Entendimento
Cabe agravo de instrumento contra as decisões interlocutórias proferidas na ação por ato de improbidade administrativa, em razão da incidência do art. 19, § 1º, da Lei da Ação Popular (L. 4.717/65).
Hipótese fática
Em ação por ato de improbidade administrativa ajuizada na justiça do Estado do Rio de Janeiro, o juiz de primeiro grau indeferiu o pedido do Ministério Público Estadual de realização do depoimento da parte ré. Contra essa decisão interlocutória, o MPE/RJ interpôs agravo de instrumento, que não foi conhecido pelo TJ/RJ, ao argumento de que essa espécie de decisão não se encontra listada nos incisos do art. 1.015 do CPC (que prevê um rol de taxatividade mitigada).
O MPE/RJ, então, interpôs recurso especial no STJ, para defender a ampla recorribilidade das decisões interlocutórias proferidas em ação de improbidade, diante da aplicação do art. 19, § 1º, da L. 4.717/65 (Lei da Ação Popular), afastando-se, no ponto, a incidência do art. 1.015 do CPC.
Fundamentos
A controvérsia decidida pelo STJ dizia respeito ao cabimento do agravo de instrumento em ação de improbidade administrativa, com a incidência do art. 1.015 do CPC (taxatividade mitigada) ou do art. 19, § 1º, da L. 4.717/65 (ampla recorribilidade).
O STJ levou em conta a existência de um microssistema do processo coletivo, composto por um conjunto de leis – Código de Defesa do Consumidor, Lei da Ação Civil Pública, Lei de Improbidade Administrativa, Lei da Ação Popular e outras que tutelam direitos dessa natureza – que regem a tramitação desse tipo de feito.
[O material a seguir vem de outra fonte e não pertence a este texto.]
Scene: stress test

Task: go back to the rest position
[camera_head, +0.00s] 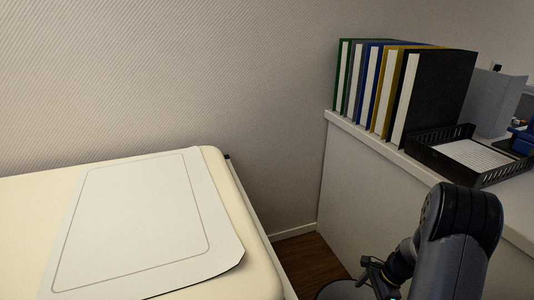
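My arm shows at the lower right, its dark grey links bent in front of the white cabinet. My gripper (374,272) seems to be the small dark part at the left of the arm, low in the picture. It is small and partly hidden, so I cannot tell whether its fingers are open or shut. I see nothing held in it.
A cream padded table (258,272) with a white sheet (140,220) fills the lower left. A white cabinet (362,185) at the right bears several binders (430,95), a black paper tray (487,180) and a grey box (497,100). Brown floor (312,262) shows between them.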

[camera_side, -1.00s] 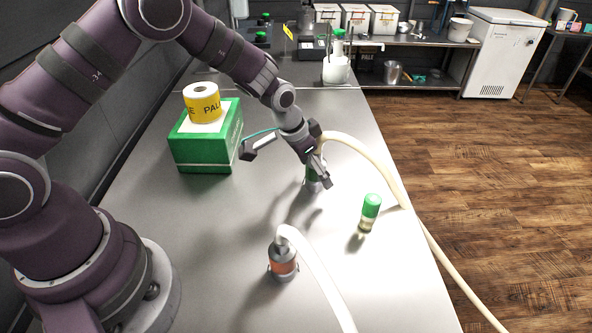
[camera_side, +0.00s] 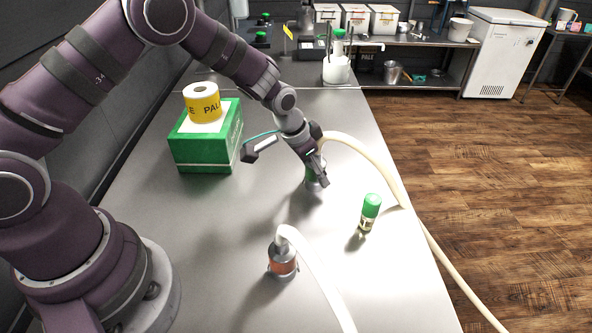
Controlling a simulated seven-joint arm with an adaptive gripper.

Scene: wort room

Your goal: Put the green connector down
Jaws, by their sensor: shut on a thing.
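My gripper (camera_side: 318,174) is shut on the green connector (camera_side: 309,175) over the middle of the steel bench. The connector has a green band and a grey metal lower end, and my fingers partly hide it. A cream hose runs from behind my gripper over the bench's right edge. The connector's lower end is at or very near the bench top; I cannot tell whether it touches.
An orange-banded connector (camera_side: 283,267) with a white hose (camera_side: 318,277) stands in front. A green-capped vial (camera_side: 369,212) stands to the right. A green box (camera_side: 205,150) with a yellow tape roll (camera_side: 203,106) is at the left. Bare bench (camera_side: 215,215) lies between.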

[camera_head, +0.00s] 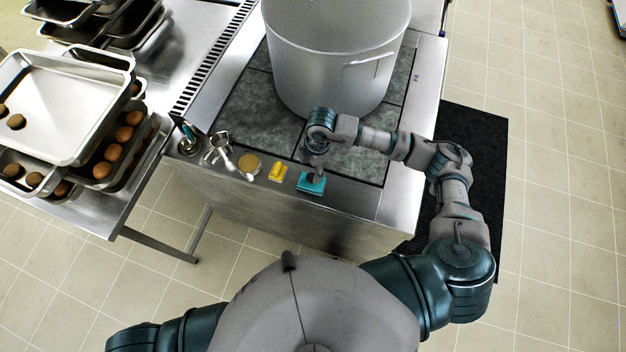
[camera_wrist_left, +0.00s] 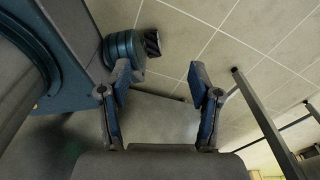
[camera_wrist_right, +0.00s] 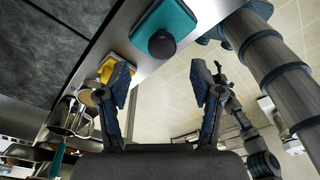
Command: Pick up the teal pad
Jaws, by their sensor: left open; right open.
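The teal pad (camera_head: 311,188) lies flat near the front edge of the stove top, right of a yellow pad (camera_head: 278,172). In the right wrist view the teal pad (camera_wrist_right: 178,17) has a dark round knob on top and sits beyond the fingertips. My right gripper (camera_wrist_right: 162,80) is open and empty. In the head view its hand is just behind and above the teal pad, and the fingers are hard to make out. My left gripper (camera_wrist_left: 160,80) is open and empty over the floor, in its wrist view only.
A large stockpot (camera_head: 335,65) stands behind the pad on the stove. A round amber-topped item (camera_head: 248,163) and metal utensils (camera_head: 218,150) stand left of the yellow pad. Trays with brown round items (camera_head: 62,118) fill the left table. The stove's front right is bare.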

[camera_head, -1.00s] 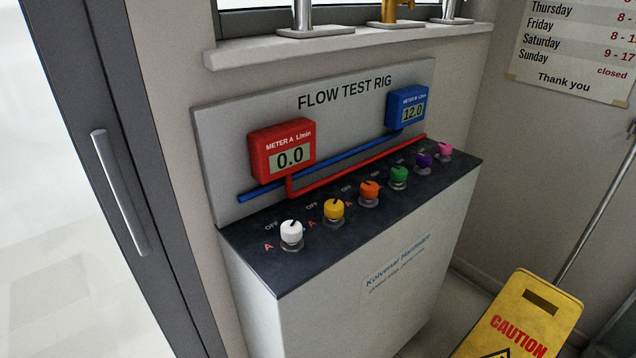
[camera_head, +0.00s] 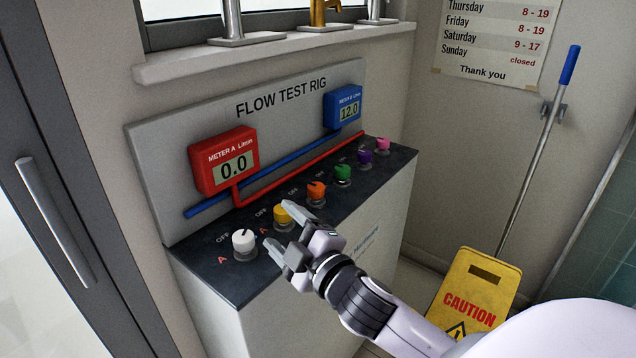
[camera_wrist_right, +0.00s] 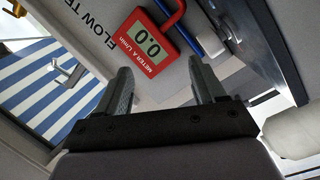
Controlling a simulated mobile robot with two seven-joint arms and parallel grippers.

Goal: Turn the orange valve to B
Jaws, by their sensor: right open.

Por isso, no caso dos processos coletivos, esse conjunto de leis possui preferência em relação ao Código de Processo Civil. Mais ainda: essas leis que regem o processo coletivo terminam por se comunicar e formar um regime jurídico próprio.
Daí a conclusão no sentido de que o art. 19, § 1º, da Lei da Ação Popular (L. 4.717/65), que prevê a ampla recorribilidade das decisões interlocutórias por agravo de instrumento, se aplica também às ações de improbidade administrativa.
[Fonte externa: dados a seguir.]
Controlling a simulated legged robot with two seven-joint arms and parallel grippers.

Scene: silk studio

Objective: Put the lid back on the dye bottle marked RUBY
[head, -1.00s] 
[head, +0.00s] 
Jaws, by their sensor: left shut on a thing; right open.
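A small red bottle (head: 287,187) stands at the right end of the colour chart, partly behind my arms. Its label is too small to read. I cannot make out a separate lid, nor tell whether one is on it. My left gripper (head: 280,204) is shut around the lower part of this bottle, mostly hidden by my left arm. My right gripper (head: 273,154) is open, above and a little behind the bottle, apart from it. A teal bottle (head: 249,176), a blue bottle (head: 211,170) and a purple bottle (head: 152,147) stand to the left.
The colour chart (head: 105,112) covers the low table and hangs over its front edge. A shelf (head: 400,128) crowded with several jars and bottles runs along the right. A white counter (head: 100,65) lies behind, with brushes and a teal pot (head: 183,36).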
De resto, esse entendimento vai ao encontro do que prevê o art. 1.015, XIII, do próprio CPC, que fala expressamente do cabimento do agravo de instrumento em relação a outros casos expressamente referidos em lei.
Daí a conclusão do STJ no sentido de que “deve-se aplicar à Ação por Improbidade o mesmo entendimento já adotado em relação à Ação Popular, como sucedeu, entre outros, no seguinte precedente:
"A norma específica inserida no microssistema de tutela coletiva, prevendo a impugnação de decisões interlocutórias mediante agravo de instrumento (art. 19 da Lei 4.717/65), não é afastada pelo rol taxativo do art. 1.015 do CPC/2015, notadamente porque o inciso XIII daquele preceito contempla o cabimento daquele recurso em 'outros casos expressamente referidos em lei.'"
Dispositivos
Lei 4.717/65 (Lei da Ação Popular)
Art. 19. A sentença que concluir pela carência ou pela improcedência da ação está sujeita ao duplo grau de jurisdição, não produzindo efeito senão depois de confirmada pelo tribunal; da que julgar a ação procedente caberá apelação, com efeito suspensivo. (Redação dada pela Lei 6.014/73)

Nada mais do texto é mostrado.